**WHAT YOU WILL DO:**
Only the lines from the one with "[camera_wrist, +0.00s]" to the one with "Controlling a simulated", both included, should be output, without any images.

**GIVEN MATERIAL:**
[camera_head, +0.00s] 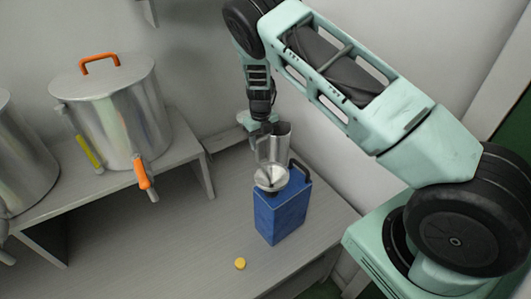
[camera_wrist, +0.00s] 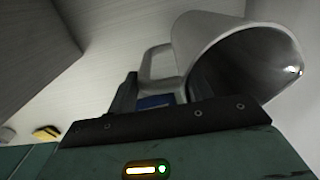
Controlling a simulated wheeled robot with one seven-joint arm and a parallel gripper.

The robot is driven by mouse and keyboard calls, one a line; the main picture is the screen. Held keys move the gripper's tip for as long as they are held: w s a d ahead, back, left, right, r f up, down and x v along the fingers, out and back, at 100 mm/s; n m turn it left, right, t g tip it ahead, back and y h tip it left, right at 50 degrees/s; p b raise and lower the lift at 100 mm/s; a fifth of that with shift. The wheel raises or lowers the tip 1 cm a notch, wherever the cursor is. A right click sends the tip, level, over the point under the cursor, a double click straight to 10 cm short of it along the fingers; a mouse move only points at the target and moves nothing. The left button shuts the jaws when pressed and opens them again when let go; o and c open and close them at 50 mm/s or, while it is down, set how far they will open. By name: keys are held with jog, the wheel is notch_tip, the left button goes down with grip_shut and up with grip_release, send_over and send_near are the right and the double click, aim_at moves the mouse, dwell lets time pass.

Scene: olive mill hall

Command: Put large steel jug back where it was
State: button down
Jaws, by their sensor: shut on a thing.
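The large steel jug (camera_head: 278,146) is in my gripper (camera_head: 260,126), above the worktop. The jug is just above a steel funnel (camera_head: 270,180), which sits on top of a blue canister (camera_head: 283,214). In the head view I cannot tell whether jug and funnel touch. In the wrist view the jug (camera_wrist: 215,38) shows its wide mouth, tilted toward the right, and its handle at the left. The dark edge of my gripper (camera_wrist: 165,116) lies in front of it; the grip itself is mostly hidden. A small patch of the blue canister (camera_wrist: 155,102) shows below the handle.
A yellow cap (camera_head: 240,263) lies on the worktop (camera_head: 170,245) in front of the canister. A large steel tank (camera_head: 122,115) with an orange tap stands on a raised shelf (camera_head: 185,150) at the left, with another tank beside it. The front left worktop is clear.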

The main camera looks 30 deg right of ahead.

**FULL RESPONSE:**
[camera_wrist, +0.00s] 
Controlling a simulated wheeled robot with one seven-joint arm and a parallel gripper.

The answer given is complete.